Repeat every line of the material, character for character.
^^^^^^^^
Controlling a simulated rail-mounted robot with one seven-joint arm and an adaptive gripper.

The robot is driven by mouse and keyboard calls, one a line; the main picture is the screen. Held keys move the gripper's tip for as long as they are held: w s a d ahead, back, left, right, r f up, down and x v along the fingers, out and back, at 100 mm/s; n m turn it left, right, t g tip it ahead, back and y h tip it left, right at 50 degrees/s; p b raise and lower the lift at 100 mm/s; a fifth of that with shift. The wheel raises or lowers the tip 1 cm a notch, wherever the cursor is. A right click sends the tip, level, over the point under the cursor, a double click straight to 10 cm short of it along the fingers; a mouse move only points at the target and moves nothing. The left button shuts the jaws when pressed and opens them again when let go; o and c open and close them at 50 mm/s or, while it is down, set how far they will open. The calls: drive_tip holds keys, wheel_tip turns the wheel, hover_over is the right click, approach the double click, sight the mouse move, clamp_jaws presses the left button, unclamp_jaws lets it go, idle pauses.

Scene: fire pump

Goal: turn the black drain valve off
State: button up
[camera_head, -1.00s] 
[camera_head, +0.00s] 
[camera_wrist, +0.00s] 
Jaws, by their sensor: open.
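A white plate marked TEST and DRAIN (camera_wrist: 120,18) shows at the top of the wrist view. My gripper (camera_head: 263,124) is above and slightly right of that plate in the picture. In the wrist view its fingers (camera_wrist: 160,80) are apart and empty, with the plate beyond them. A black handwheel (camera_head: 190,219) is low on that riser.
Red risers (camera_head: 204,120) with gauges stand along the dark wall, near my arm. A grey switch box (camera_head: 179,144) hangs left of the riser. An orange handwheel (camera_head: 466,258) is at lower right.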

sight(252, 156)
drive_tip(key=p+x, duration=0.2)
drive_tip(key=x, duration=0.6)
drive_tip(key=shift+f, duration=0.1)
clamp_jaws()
^^^^^^^^
◆ **ANSWER TO THIS EXERCISE**:
Controlling a simulated rail-mounted robot with one seven-joint arm and an adaptive gripper.

The robot is driven by mouse and keyboard calls, one a line; the main picture is the screen. Held keys move the gripper's tip for as long as they are held: w s a d ahead, back, left, right, r f up, down and x v along the fingers, out and back, at 100 mm/s; n m turn it left, right, t g tip it ahead, back and y h tip it left, right at 50 degrees/s; p b raise and lower the lift at 100 mm/s; a fifth of that with shift. The wheel raises or lowers the tip 1 cm a notch, wherever the cursor is. A right click sends the tip, level, over the point under the cursor, a double click straight to 10 cm short of it along the fingers; a mouse move only points at the target and moves nothing. The left button shuts the jaws when pressed and opens them again when let go; o and c open and close them at 50 mm/s or, while it is down, set how far they will open. The calls: drive_tip holds keys, wheel_tip turns the wheel, hover_over is the right click, approach the double click, sight the mouse move, clamp_jaws presses the left button, unclamp_jaws lets it go, idle pauses.

Scene: fire pump

Goal: turn the black drain valve off
State: button up
[camera_head, -1.00s] 
[camera_head, +0.00s] 
[camera_wrist, +0.00s] 
Jaws, by their sensor: open.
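A white plate marked TEST and DRAIN (camera_wrist: 120,18) shows at the top of the wrist view. My gripper (camera_head: 263,124) is above and slightly right of that plate in the picture. In the wrist view its fingers (camera_wrist: 160,80) are apart and empty, with the plate beyond them. A black handwheel (camera_head: 190,219) is low on that riser.
Red risers (camera_head: 204,120) with gauges stand along the dark wall, near my arm. A grey switch box (camera_head: 179,144) hangs left of the riser. An orange handwheel (camera_head: 466,258) is at lower right.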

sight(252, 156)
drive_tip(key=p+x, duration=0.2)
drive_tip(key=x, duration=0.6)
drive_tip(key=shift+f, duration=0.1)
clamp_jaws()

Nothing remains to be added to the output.